I will soon make like a physicist and forget about global issues, but I do want to provide one example of why global issues are important: the cylinder and the mobius strip are both one-dimensional ("line") bundles over the circle. The latter has a "twist" in it: as you go around the circle, you come back with an extra factor of -1.

So what's a section of a bundle? A (global) section is a map s:M\to E so that \pi s:M\to M is the identity, i.e. a section picks out one vector from each fiber. We will for now think of our sections as being C^\infty.

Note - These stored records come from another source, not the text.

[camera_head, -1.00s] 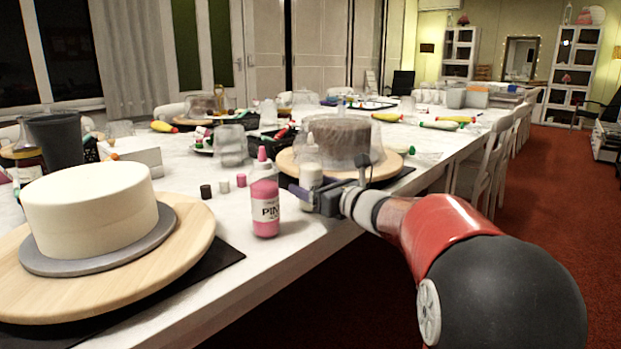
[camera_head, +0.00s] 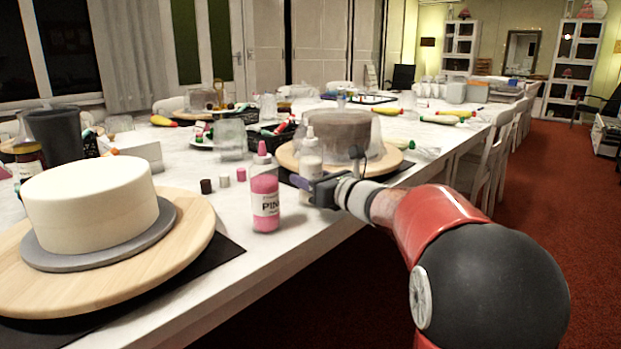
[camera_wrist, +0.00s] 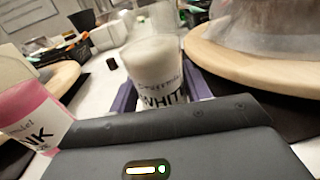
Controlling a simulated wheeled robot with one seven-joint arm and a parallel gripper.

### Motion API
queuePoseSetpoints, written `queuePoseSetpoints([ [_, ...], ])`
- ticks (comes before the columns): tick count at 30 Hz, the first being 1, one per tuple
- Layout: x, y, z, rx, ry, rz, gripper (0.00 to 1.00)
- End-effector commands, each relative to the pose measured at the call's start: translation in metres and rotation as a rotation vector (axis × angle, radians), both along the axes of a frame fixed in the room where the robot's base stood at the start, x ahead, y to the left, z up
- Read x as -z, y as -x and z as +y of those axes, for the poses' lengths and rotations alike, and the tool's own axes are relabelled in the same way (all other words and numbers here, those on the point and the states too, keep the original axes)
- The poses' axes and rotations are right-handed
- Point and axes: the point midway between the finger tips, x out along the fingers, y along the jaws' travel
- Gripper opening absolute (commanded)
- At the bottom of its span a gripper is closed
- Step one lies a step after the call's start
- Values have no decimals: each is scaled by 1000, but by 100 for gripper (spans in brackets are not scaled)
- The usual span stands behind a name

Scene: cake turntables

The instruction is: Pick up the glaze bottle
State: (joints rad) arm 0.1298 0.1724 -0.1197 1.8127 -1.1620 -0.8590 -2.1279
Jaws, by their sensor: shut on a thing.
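A white glaze bottle (camera_head: 309,166) with a pale nozzle stands upright at the table's right edge, in front of a cake turntable. My gripper (camera_head: 306,188) is shut on its lower body. In the wrist view the bottle (camera_wrist: 155,66) sits between my purple fingers, and its label reads "WHIT". Its base is hidden, so I cannot tell whether it touches the table. A pink glaze bottle (camera_head: 265,198) stands just left of my gripper, apart from it; it also shows at the left of the wrist view (camera_wrist: 32,115).
A wooden turntable (camera_head: 393,164) with a covered brown cake is close behind the white bottle. Another turntable (camera_head: 195,215) with a white cake (camera_head: 92,212) is at the left front. Small dark and pink pots (camera_head: 224,181) stand between.

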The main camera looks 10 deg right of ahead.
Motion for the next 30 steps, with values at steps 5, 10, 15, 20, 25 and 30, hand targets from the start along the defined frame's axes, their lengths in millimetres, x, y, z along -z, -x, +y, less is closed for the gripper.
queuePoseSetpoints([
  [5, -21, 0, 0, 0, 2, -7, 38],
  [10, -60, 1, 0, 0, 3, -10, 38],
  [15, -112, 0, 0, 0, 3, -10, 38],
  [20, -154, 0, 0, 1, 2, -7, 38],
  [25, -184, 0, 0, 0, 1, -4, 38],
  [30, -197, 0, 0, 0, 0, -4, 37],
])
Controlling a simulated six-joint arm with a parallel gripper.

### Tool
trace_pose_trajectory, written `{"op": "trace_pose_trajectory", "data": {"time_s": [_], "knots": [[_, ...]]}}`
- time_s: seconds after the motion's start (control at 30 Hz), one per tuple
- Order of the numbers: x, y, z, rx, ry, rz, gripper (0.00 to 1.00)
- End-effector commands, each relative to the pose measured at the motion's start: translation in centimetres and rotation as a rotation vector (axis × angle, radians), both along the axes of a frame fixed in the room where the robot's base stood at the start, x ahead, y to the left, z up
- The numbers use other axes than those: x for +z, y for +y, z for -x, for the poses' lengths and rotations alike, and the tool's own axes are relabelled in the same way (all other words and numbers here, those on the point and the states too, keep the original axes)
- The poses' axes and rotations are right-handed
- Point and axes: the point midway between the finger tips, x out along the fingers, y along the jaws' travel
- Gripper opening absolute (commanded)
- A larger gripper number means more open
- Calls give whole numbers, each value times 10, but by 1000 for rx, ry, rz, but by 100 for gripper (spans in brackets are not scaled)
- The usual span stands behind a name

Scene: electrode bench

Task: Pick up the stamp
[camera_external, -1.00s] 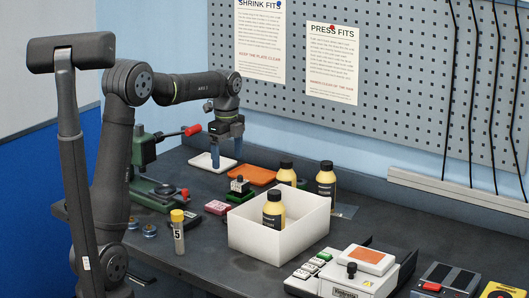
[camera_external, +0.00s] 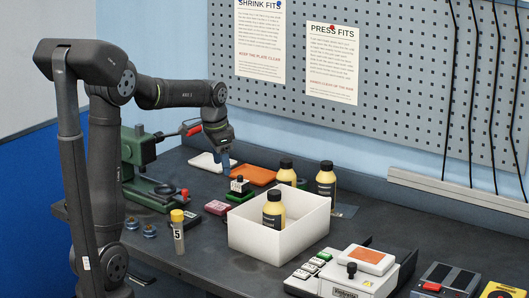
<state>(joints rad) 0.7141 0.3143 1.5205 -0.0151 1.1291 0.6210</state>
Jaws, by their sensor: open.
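A small stamp (camera_external: 239,186) with a black knob and a pale body stands upright on or in a green base (camera_external: 240,198), left of the white bin. My gripper (camera_external: 224,163), with blue fingers, is open and empty. It hangs tilted a little above and to the left of the stamp in the picture, and appears apart from it. The fingers overlap one another from this angle, so the gap between them is hard to see.
A white bin (camera_external: 262,240) holds a yellow bottle (camera_external: 273,212). Two more bottles stand behind it. A red pad (camera_external: 217,207), an orange pad (camera_external: 255,175) and a white tray (camera_external: 207,163) lie near the stamp. A green press (camera_external: 140,150) and a yellow-capped vial (camera_external: 178,232) stand left.

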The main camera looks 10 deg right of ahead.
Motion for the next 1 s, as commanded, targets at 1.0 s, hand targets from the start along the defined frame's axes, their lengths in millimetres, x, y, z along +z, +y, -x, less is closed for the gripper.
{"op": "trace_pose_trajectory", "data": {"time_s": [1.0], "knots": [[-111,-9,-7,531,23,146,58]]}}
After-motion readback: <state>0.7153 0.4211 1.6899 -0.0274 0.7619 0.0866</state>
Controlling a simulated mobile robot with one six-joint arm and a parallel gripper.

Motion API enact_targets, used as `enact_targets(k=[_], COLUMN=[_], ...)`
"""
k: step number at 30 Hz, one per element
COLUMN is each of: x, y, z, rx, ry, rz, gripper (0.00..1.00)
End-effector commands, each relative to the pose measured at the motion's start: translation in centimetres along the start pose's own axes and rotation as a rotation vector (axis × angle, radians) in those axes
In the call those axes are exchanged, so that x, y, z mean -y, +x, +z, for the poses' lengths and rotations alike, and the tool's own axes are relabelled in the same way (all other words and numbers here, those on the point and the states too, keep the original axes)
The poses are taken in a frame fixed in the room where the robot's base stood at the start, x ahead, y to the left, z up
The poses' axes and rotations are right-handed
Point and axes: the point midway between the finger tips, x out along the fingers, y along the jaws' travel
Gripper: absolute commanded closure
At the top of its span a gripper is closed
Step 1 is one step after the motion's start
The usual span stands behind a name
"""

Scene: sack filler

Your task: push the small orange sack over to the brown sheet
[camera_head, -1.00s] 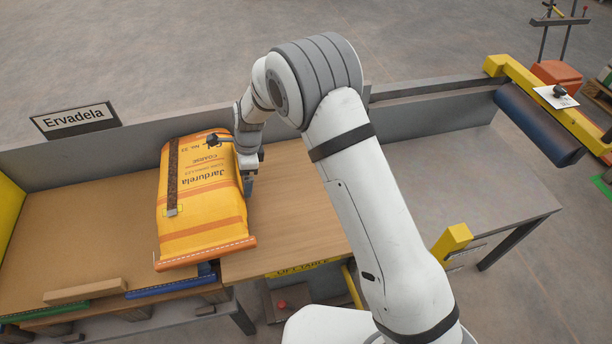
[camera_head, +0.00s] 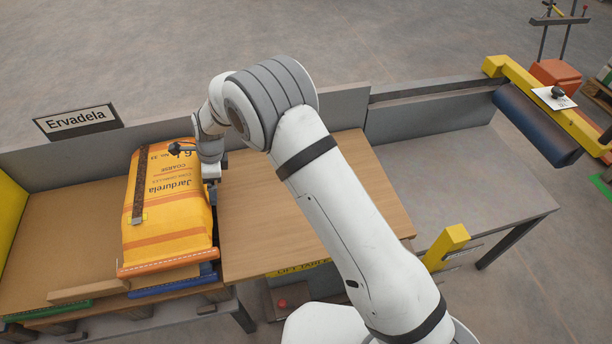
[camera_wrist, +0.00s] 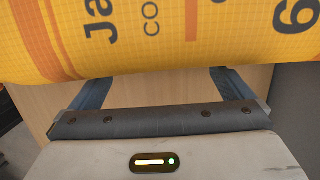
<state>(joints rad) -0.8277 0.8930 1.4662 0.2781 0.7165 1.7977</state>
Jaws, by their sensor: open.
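The orange sack (camera_head: 172,215), printed "Jardurela", lies flat with a dark strip along its left part. It rests mostly on the brown sheet (camera_head: 60,225) at the left, with its right edge near the seam with the wooden lift table. My gripper (camera_head: 212,192) is at the sack's right side, low and close against it. In the wrist view, the sack (camera_wrist: 170,35) fills the top and hides the fingertips of my open gripper (camera_wrist: 160,85). Whether the fingers touch the sack cannot be told.
The wooden lift table (camera_head: 290,215) right of the sack is bare. A grey wall with an "Ervadela" sign (camera_head: 78,120) runs behind. A wooden block (camera_head: 88,291) and a blue strip (camera_head: 172,285) lie at the front edge. A yellow panel (camera_head: 10,222) stands at far left.

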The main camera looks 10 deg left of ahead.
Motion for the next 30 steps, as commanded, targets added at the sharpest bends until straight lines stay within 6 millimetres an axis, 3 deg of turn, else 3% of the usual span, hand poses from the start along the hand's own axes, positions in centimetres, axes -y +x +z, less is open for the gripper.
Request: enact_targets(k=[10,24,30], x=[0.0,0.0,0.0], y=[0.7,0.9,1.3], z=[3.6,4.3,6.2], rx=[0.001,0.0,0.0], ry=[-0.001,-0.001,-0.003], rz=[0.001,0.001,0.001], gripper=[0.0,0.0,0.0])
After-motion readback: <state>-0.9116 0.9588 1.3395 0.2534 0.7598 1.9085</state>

The most important kinds of fields are "scalar" fields, by which I exactly mean a function, i.e. a number at every point. I want to do this because I want to consider other spaces of fields as modules over the ring of scalar fields, so I need to be able to multiply. Of course, there are many times when I don't want a full-fledged scalar field. The potential energy, for instance, is only defined up to a constant: I will eventually need my formalism to accommodate objects that have fields as derivatives, but aren't fields themselves. Since potentials don't care about constants, we could imagine that after going around a circle we measure a different potential energy than we had to begin with, but that we never picked up any force. The string theorists, in fact, need similar objects: locally, string theory looks like (conformal) field theory on the string's worldsheet. But perhaps the string wraps around a small extra dimension? This is why in the previous paragraph I refer to "global" sections: I really ought to allow myself a whole sheaf of fields, understanding that sometimes I want to work with fields that are only defined in a local area. But the physicists are generally clever about this type of problem, so, at the risk of saying things that we might think generalize but actually don't, I'm going to restrict my attention to scalar fields.

In which case, yes, by "scalar field" I mean "function from M \to \R". "A section of M\times\R". "A number at each point". Those who prefer to start with the sheaf of scalar fields will be happy to know that, when I define tangent vectors and their relatives in the next entry, I will start with these scalar fields.